TASK DIRECTIONS:
Exclude the pictures; give every entry again exactly as written.

LISTING:
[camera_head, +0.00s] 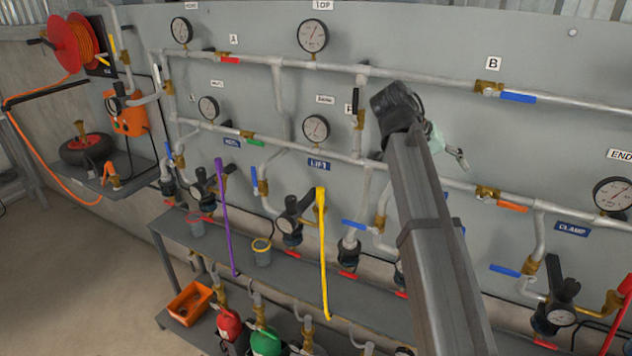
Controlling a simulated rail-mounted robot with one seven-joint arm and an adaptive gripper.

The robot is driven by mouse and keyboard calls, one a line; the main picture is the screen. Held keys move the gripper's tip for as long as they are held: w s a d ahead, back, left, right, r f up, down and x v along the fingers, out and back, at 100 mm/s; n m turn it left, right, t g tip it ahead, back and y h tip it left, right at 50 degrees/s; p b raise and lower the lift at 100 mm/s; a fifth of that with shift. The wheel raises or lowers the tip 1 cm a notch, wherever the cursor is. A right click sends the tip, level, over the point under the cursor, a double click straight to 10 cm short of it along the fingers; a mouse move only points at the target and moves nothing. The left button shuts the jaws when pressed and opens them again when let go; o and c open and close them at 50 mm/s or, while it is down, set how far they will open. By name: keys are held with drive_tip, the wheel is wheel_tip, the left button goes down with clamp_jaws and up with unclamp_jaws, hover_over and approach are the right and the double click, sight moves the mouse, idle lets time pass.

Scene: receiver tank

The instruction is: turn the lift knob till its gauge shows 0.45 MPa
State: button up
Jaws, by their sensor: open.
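The blue LIFT label (319,164) is on the grey panel, left of the middle. Below it is a regulator with a dark knob (305,201) and a small round gauge (285,225) on its left. The gauge's needle and numbers are too small to read. The knob points up and to the right, just left of a yellow hose. My gripper (460,158) is small and partly turned away, up and to the right of the knob, well apart from it. It is open, and no held object shows.
My arm covers the panel between LIFT and CLAMP (572,229). A similar regulator (201,187) stands left, another (564,298) right. A yellow hose (322,255) and purple hose (224,215) hang over the shelf (215,247). A grey cup (262,252) stands there. Pipes and colored valve levers cross the panel.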

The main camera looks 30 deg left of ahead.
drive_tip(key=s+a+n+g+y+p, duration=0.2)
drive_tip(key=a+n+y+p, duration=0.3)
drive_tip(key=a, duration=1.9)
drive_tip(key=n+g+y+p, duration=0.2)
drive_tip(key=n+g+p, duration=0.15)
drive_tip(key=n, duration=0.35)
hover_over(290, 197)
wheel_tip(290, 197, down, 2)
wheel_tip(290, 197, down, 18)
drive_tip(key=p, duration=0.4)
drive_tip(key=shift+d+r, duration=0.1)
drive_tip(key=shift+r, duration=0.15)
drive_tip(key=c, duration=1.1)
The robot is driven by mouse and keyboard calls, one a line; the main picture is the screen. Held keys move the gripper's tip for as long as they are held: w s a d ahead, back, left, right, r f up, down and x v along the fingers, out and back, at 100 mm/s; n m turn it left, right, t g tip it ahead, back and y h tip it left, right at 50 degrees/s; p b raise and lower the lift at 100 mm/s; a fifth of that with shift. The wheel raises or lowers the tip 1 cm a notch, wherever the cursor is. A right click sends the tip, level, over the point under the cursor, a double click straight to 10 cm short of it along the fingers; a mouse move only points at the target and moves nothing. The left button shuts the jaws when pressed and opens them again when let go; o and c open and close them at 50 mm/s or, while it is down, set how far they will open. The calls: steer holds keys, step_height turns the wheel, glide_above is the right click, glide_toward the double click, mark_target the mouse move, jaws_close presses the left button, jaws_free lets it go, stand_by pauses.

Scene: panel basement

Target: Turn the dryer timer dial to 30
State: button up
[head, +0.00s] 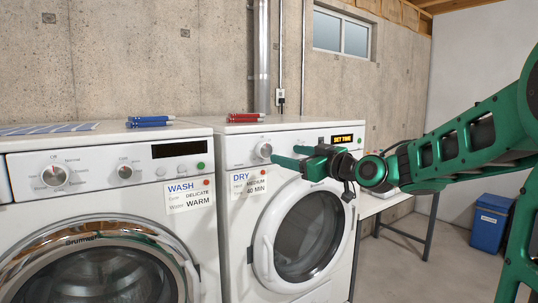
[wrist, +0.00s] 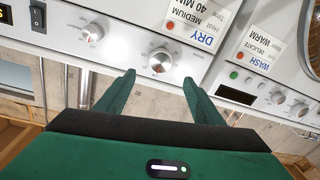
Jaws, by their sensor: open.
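The dryer (head: 235,215) is the white machine on the right, and its display (head: 343,139) reads SET TIME. A round silver dial (head: 263,150) sits at the left of its panel; the same dial (wrist: 160,60) shows in the wrist view. A second dryer dial (wrist: 92,32) shows beside it there. My gripper (head: 283,155) is open and empty in front of the panel. In the wrist view its fingertips (wrist: 159,79) point toward the silver dial, one on each side, apparently short of it.
A card (head: 249,182) on the dryer reads DRY, MEDIUM, 40 MIN. The washer (head: 110,225) stands at left with its own dials and WASH card (head: 187,194). Red (head: 245,117) and blue (head: 150,122) items lie on the machine tops. A blue bin (head: 490,222) stands at right.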

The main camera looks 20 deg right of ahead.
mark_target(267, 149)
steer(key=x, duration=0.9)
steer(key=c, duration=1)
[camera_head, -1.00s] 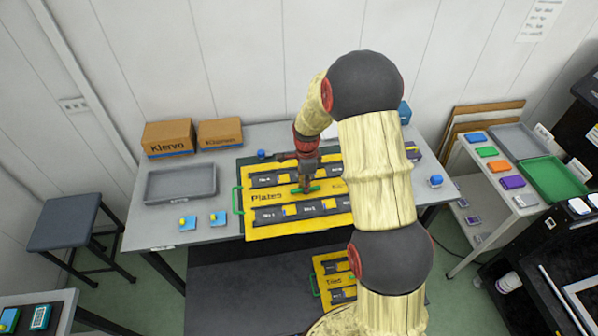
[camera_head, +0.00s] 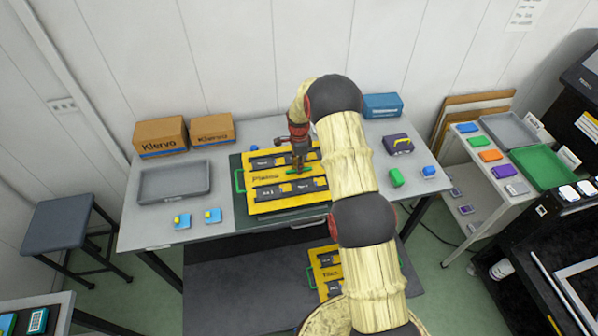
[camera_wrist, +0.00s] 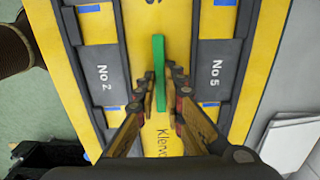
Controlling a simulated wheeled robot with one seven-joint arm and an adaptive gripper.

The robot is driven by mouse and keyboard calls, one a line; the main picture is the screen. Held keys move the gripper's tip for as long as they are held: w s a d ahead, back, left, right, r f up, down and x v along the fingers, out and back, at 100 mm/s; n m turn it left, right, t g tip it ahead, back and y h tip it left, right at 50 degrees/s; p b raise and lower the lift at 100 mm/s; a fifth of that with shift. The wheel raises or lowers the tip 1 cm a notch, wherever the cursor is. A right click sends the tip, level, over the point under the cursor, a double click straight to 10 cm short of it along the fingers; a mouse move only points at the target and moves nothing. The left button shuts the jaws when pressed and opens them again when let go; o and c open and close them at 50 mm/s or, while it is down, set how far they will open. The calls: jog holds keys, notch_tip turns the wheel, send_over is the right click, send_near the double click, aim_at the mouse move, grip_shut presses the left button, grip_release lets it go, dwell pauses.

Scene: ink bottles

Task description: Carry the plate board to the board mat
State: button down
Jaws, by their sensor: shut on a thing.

EXERCISE ANSWER:
[camera_head, +0.00s] 
Controlling a simulated rail-mounted robot with one seven-joint arm and an adaptive gripper.

The robot is driven by mouse and keyboard calls, one a line; the main picture is the screen. Held keys move the gripper's tip for as long as they are held: w s a d ahead, back, left, right, r f up, down and x v along the fingers, out and back, at 100 mm/s; n m turn it left, right, t g tip it ahead, back and y h tip it left, right at 50 degrees/s; p b raise and lower the lift at 100 mm/s; a fifth of that with shift. The wheel raises or lowers the tip 1 cm a notch, wherever the cursor is. A right click sends the tip, level, over the point under the cursor, a double click straight to 10 cm short of it along the fingers; a mouse move only points at the target and moves nothing. The left button shuts the jaws when pressed and opens them again when let go; o and c open and close them at 50 mm/s or, while it is down, set how far they will open. By name: keys are held with drive_tip, the wheel is wheel_tip, the left button goes down with clamp_jaws and up with unclamp_jaws, hover_over and approach are the right and the double click, sight moves the mouse, idle lets time pass.

Scene: receiver tank

The instruction is: turn the lift knob till its gauge shows 0.45 MPa
State: button up
Jaws, by their sensor: open.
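The blue LIFT label (319,164) is on the grey panel, left of the middle. Below it is a regulator with a dark knob (305,201) and a small round gauge (285,225) on its left. The gauge's needle and numbers are too small to read. The knob points up and to the right, just left of a yellow hose. My gripper (460,158) is small and partly turned away, up and to the right of the knob, well apart from it. It is open, and no held object shows.
My arm covers the panel between LIFT and CLAMP (572,229). A similar regulator (201,187) stands left, another (564,298) right. A yellow hose (322,255) and purple hose (224,215) hang over the shelf (215,247). A grey cup (262,252) stands there. Pipes and colored valve levers cross the panel.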

The main camera looks 30 deg left of ahead.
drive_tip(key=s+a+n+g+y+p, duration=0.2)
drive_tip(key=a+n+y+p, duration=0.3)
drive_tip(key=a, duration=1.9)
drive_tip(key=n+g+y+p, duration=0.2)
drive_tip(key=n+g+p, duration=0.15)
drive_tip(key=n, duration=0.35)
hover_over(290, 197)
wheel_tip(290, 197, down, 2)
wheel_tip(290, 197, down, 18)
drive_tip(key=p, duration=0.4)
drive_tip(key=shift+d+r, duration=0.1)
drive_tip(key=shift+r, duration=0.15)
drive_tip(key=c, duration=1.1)
The robot is driven by mouse and keyboard calls, one a line; the main picture is the screen. Held keys move the gripper's tip for as long as they are held: w s a d ahead, back, left, right, r f up, down and x v along the fingers, out and back, at 100 mm/s; n m turn it left, right, t g tip it ahead, back and y h tip it left, right at 50 degrees/s; p b raise and lower the lift at 100 mm/s; a fifth of that with shift. The wheel raises or lowers the tip 1 cm a notch, wherever the cursor is. A right click sends the tip, level, over the point under the cursor, a double click straight to 10 cm short of it along the fingers; a mouse move only points at the target and moves nothing. The left button shuts the jaws when pressed and opens them again when let go; o and c open and close them at 50 mm/s or, while it is down, set how far they will open. The calls: steer holds keys, step_height turns the wheel, glide_above is the right click, glide_toward the double click, mark_target the mouse move, jaws_close presses the left button, jaws_free lets it go, stand_by pauses.

Scene: panel basement

Target: Turn the dryer timer dial to 30
State: button up
[head, +0.00s] 
[wrist, +0.00s] 
Jaws, by their sensor: open.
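The dryer (head: 235,215) is the white machine on the right, and its display (head: 343,139) reads SET TIME. A round silver dial (head: 263,150) sits at the left of its panel; the same dial (wrist: 160,60) shows in the wrist view. A second dryer dial (wrist: 92,32) shows beside it there. My gripper (head: 283,155) is open and empty in front of the panel. In the wrist view its fingertips (wrist: 159,79) point toward the silver dial, one on each side, apparently short of it.
A card (head: 249,182) on the dryer reads DRY, MEDIUM, 40 MIN. The washer (head: 110,225) stands at left with its own dials and WASH card (head: 187,194). Red (head: 245,117) and blue (head: 150,122) items lie on the machine tops. A blue bin (head: 490,222) stands at right.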

The main camera looks 20 deg right of ahead.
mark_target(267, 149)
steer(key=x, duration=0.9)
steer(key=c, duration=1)
[camera_head, -1.00s] 
[camera_head, +0.00s] 
[camera_wrist, +0.00s] 
Controlling a simulated wheeled robot with one seven-joint arm and an adaptive gripper.

The robot is driven by mouse and keyboard calls, one a line; the main picture is the screen. Held keys move the gripper's tip for as long as they are held: w s a d ahead, back, left, right, r f up, down and x v along the fingers, out and back, at 100 mm/s; n m turn it left, right, t g tip it ahead, back and y h tip it left, right at 50 degrees/s; p b raise and lower the lift at 100 mm/s; a fifth of that with shift. The wheel raises or lowers the tip 1 cm a notch, wherever the cursor is. A right click sends the tip, level, over the point under the cursor, a double click straight to 10 cm short of it along the fingers; a mouse move only points at the target and moves nothing. The left button shuts the jaws when pressed and opens them again when let go; o and c open and close them at 50 mm/s or, while it is down, set how far they will open. The calls: jog holds keys, notch_tip turns the wheel, send_over is the right click, send_near the double click, aim_at the mouse move, grip_shut presses the left button, grip_release lets it go, dwell pauses.

Scene: ink bottles

Task description: Carry the plate board to the board mat
State: button down
Jaws, by their sensor: shut on a thing.

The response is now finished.